During the mid-20th century, tension was mounting in the Democratic Party between the old southern Dixiecrats – chock full of long-time white supremacists, and the younger progressives such as John Kennedy, Lyndon Johnson and Hubert Humphrey. The Republican Party was then the party of the non-bigots, although they were not exactly championing Civil Rights the way some Democrats were, especially Johnson as Senate Majority Leader in the 1950s.

So, when the Democratic Party, with Republican support lead by then-Senate Minority Leader Everett Dirkson, championed the hallmark Civil Rights Act of 1964 and the Voting Rights Act of 1965, it caused major upheavals in the once solid Democratic south, and old Dixie abandoned its Democratic home. Some of the old Dixiecrats ran as 3rd Party candidates, e.g., George Wallace in the Presidential Election of 1968; and most eventually ended up in the Republican Party.
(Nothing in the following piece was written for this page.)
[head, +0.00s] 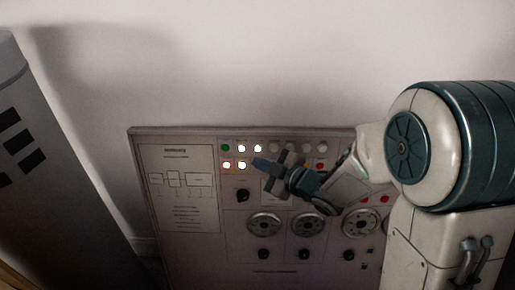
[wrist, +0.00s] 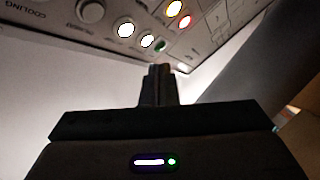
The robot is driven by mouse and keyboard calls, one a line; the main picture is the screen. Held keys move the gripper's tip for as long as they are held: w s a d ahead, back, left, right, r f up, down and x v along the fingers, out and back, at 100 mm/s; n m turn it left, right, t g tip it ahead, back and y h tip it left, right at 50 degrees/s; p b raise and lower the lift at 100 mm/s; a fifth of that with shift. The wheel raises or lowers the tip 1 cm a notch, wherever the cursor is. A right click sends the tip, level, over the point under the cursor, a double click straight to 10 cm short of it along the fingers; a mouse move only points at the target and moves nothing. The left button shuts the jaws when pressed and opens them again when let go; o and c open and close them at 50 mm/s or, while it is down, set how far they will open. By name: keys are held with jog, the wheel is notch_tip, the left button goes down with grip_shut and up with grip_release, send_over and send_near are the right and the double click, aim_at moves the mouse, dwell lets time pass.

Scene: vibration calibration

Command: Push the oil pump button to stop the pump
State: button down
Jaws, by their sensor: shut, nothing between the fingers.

This shift created an opportunity for Republicans in 1968, which has long been known in political circles as ‘the southern strategy.’ After their 1968 convention left the Democratic Party appearing headless and reckless, the GOP polished itself off and presented itself as the “law and order” party; subtly appealing to those working class whites who saw LBJ’s Great Society as a huge give-away to “the other”: ethnic minorities, women and the poor. And so the Republican Party now became the champion of states’ rights and individual rights, combatting the evils of a socialist handout. And this was their first Faustian bargain.

The next deal with the devil came in 1980 with the Reagan Revolution, declaring government itself to be the problem; and began to convince the upper wealth classes that they shouldn’t have to do without a new car so that somebody living in some slum somewhere can have an education, or a meal, or a home, or an opportunity. The support of Evangelical Christians provided religious cover for prioritizing the subsidizing of wealth over the investment in children living in poverty in the USA. This new wing of the party built upon the message of the so-called ‘moral majority,’ which in reality was neither moral, nor a majority of Americans; but they had a loud and seemingly ‘moral’ message that was just a new spin on the further demonization of “the other.”

This Faustian bargain, which ushered in the age of Reaganomics, many economists now believe to be the root cause of the Great Recession of 2008. It is unarguable that those who have benefitted the most from Reaganomics are those who were already wealthy to begin with. And those at the bottom rungs of the economic ladder have made little or no progress as a whole, and have seen subsidies that once funded basic necessities, as well as opportunities for advancement, dwindle or disappear completely; opportunities such as those provided by the Great Society.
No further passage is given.